Violence begets violence. This saying is proving itself true once again in Iraq. The CIA and US intelligence agencies have overstepped all boundaries of humanity while dealing with captured militants in Iraq.
This has so concerned the US lawmakers that democrats in the House of Representatives have made one of the conditions [AP/Instablogs]in the latest bill passed bythe house [besides of course that US stop military action in Iraq by December 2008] that that all government [the wicked men of the CIA] interrogators rely on the Army Field Manual. Now that would mean they would have to follow the Geneva Conventions and the government has flatly refused to do so, saying terrorists merit no mercy.
But the utter brutality seems to harming the US army in Iraq. Concerns are being raised at the above normal rates of suicides [MSNBC/Reuters]amongst both US and British[Telegraph] soldiers posted in Iraq. The mental scars sustained by soldiers in Iraq remain long after they leave the war-torn country and in some instances Iraq veterans have killed their wives before committing suicide.
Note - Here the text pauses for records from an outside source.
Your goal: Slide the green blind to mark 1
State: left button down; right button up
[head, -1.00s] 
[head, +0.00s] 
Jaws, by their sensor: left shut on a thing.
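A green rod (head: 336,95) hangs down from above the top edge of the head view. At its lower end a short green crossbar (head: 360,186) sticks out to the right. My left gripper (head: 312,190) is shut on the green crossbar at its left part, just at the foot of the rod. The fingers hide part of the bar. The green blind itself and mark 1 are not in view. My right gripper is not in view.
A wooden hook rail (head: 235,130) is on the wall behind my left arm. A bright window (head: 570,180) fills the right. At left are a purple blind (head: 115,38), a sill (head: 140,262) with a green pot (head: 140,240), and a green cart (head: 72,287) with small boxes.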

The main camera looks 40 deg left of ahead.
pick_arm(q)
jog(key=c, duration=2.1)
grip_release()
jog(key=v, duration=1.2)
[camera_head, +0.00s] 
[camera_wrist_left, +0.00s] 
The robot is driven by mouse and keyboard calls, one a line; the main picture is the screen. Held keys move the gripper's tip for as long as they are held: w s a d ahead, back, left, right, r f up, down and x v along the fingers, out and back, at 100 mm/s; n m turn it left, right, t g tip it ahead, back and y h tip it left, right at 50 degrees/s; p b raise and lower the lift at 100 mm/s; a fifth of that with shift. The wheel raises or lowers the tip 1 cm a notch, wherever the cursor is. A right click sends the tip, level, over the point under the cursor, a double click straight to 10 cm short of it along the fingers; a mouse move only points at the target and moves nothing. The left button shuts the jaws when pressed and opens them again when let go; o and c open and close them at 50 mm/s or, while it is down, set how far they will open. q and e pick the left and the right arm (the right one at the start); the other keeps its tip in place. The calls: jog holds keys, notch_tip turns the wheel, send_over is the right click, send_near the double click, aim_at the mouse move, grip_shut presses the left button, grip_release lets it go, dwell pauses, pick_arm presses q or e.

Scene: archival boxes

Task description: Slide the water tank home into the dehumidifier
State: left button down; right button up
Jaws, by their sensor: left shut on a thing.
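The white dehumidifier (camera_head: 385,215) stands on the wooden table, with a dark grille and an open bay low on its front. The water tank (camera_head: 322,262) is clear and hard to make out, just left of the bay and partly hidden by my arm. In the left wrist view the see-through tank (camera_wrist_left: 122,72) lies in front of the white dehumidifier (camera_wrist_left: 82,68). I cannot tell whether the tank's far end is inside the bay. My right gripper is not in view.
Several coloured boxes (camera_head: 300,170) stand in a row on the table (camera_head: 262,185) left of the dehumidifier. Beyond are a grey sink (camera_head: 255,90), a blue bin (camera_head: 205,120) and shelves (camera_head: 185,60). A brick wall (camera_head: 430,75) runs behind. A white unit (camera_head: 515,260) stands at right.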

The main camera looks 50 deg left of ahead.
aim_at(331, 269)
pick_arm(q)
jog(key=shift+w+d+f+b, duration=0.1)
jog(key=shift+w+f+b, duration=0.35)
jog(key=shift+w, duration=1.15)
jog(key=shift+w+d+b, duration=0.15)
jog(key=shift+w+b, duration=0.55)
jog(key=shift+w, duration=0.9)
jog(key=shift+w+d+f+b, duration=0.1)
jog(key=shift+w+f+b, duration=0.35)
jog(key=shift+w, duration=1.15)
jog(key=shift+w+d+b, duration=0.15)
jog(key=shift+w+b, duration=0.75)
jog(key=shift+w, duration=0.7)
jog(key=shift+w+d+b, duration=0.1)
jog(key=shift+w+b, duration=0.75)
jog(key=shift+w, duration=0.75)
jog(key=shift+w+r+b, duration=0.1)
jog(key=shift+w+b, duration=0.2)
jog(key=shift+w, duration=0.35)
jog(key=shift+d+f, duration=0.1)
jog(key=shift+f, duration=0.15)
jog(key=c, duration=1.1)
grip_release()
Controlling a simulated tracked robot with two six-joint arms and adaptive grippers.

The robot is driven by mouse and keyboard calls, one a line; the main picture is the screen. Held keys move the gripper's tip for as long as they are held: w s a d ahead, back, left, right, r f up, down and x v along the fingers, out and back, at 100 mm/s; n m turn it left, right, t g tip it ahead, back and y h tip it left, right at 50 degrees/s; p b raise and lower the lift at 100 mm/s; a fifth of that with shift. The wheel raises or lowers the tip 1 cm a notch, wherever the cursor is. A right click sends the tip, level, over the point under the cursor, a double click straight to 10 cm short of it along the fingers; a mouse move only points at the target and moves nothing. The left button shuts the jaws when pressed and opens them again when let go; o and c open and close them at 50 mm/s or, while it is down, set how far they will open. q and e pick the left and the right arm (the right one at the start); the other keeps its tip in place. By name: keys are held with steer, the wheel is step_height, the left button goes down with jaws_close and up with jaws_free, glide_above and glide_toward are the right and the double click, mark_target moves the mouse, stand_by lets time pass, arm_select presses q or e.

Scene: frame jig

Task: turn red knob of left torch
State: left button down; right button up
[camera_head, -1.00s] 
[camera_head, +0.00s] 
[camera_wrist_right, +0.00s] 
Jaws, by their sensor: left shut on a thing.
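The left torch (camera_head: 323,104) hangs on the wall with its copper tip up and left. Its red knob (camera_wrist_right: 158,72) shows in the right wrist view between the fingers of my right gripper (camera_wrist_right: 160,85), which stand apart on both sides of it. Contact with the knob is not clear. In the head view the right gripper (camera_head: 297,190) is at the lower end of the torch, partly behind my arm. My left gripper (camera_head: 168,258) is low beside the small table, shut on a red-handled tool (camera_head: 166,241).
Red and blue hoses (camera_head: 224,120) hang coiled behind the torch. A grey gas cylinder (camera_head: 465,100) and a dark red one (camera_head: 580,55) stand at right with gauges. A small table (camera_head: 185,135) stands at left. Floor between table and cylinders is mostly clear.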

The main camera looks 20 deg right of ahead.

The recent bill passed by the House of Representatives has a provision that the president certify to Congress 15 days in advance that a unit being sent into combat is ‘fully mission capable,’ [ read as mentally prepared]. But the “tough” Bush is hardly expected to be too concerned about the mental health of US soldiers. What he wants is the ‘Iraq’ feather on his cap. But US military planners should seriously start to take the factor of psychological damage to US military by Iraq.